I'm very new to Python and am working on plotting a graph with matplotlib with values from a csv and am trying to figure out the most efficient way to remove outliers from my lists. The CSV has three variables, x, y, z, which I've put into separate lists.

I want to find the standard deviation of each list and remove each point that is < or > 2x stdev (remove the point from each list - x, y, z, not just one list).

I'm having a hard time figuring out how to efficiently remove a point that is represented in three separate lists while making sure that I don't mix up different data points.

Do I use while loop and delete the value at a certain position for each variable? If so, how would I reference the position in the list where then number is larger than 2x stdev? Thanks!

import matplotlib.pyplot as plt
import csv
import statistics as stat

#making list of each variable
x = []
y = []
z = []

with open('fundata.csv', 'r') as csvfile:
    plots = csv.reader(csvfile, delimiter = ',')
    
    #skip the header line in CSV
    next(plots)

#import each variable from the CSV file into a list as a float
    for row in plots:
        x.append(float(row[0]))
        y.append(float(row[1]))
        z.append(float(row[2]))


#cleaning up the data
stdev_x = stat.stdev(x)
stdev_y = stat.stdev(y)
stdev_z = stat.stdev(z)

print(stdev_x)
print(stdev_y)
print(stdev_z)



#making the graph
fig, ax = plt.subplots()

#make a scatter plot graphing x by y with z variable as color, size of each point is 3
ax.scatter(x, y, c=z, s=3)

#Set chart title and label the axes
ax.set_title("Heatmap of variables", fontsize = 18)
ax.set_xlabel("Var 1", fontsize = 14)
ax.set_ylabel("Var 2", fontsize = 14)

#open Matplotlib viewer
plt.show()

Data set is as follows but is ~35000 rows long with more variability:

var1 var2 var3
3876514 3875931 3875846
3876515 3875931 3875846
3876516 3875931 3875846
MaartenDev
  • 5,631
  • 5
  • 21
  • 33

1 Answers1

1

It is nearly always easier to use pandas to deal with data of this kind. Calculate the row-wise means and standard deviations, then select values within the required range. The outliers will be replaced with missing values.
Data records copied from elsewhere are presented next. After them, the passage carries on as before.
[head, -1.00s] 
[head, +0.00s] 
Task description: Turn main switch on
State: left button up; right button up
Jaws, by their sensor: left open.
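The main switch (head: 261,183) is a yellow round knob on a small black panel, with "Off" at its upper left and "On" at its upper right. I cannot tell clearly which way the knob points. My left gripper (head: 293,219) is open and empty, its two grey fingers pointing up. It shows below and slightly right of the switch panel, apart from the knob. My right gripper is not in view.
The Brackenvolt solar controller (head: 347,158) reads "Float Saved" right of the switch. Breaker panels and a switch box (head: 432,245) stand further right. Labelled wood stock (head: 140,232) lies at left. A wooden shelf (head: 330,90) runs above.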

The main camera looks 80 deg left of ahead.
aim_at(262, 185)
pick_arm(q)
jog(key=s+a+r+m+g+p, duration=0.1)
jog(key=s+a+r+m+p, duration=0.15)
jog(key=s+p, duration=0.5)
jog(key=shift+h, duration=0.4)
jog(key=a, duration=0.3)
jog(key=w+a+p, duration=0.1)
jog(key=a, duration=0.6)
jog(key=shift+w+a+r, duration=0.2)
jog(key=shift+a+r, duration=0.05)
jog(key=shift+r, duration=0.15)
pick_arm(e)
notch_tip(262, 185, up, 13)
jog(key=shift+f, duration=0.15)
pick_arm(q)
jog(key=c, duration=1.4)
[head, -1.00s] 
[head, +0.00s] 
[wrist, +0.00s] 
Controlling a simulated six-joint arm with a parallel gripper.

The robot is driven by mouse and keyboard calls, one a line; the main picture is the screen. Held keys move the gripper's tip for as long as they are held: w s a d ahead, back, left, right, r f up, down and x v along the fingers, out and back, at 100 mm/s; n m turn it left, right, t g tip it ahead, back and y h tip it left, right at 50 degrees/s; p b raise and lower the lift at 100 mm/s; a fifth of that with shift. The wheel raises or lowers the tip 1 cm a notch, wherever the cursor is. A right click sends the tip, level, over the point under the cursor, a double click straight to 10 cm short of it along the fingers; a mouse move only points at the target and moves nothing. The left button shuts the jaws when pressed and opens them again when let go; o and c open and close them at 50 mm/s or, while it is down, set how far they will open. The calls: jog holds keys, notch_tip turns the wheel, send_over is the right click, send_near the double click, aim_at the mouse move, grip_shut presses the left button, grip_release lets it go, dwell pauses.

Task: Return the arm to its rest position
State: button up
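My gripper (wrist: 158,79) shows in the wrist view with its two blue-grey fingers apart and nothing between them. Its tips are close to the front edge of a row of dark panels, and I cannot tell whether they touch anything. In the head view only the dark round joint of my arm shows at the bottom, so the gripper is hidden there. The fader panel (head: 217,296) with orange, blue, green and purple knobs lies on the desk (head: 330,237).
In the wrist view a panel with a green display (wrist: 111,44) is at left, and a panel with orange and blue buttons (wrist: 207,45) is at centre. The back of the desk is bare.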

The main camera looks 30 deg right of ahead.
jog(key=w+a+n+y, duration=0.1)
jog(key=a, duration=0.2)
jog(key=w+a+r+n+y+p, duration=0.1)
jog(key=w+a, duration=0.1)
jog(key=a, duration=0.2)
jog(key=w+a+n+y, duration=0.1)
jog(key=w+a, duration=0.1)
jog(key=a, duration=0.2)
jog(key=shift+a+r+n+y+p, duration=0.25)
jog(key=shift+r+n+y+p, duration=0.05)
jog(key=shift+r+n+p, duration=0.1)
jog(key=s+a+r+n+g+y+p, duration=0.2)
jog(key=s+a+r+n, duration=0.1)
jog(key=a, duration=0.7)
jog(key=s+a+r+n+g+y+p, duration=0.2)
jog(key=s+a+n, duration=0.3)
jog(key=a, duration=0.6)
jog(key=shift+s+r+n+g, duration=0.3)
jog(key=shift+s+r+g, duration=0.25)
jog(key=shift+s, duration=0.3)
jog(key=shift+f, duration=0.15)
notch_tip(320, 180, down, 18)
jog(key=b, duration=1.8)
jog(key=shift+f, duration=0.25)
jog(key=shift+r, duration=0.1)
You can then use dropna to drop all the rows that contain missing values.

import pandas as pd
df = pd.read_csv("fundata.csv", names=["x", "y", "z"])
mean = df.mean(axis=0)
std = df.std(axis=0)
edited = df[(mean - 2 * std <= df) & (df <= mean + 2 * std)].dropna()

Alternatively, use scipy.stats.zscore, which will do the calculation for you:

from scipy.stats import zscore
...
edited = df[(abs(zscore(df)) <= 2).all(axis=1)]

If you want to avoid pandas for some reason, then one way would be to replace all the outliers within each column with None:

def replace_outliers(values):
    mean = statistics.mean(values)
    stdev = statistics.stdev(values)
    for v in values:
        if mean - 2 * stdev <= v <= mean + 2 * stdev:
            yield v
        else:
            yield None

x, y, z = [replace_outliers(column) for column in [x, y, z]]

Then zip the columns together and select rows that do not contain None:

selected_rows = [row for row in zip(x, y, z) if not None in row]

Finally if needed you can zip the rows together to transpose the data back into three column lists:

x, y, z = zip(*selected_rows)
Stuart
  • 9,597
  • 1
  • 21
  • 30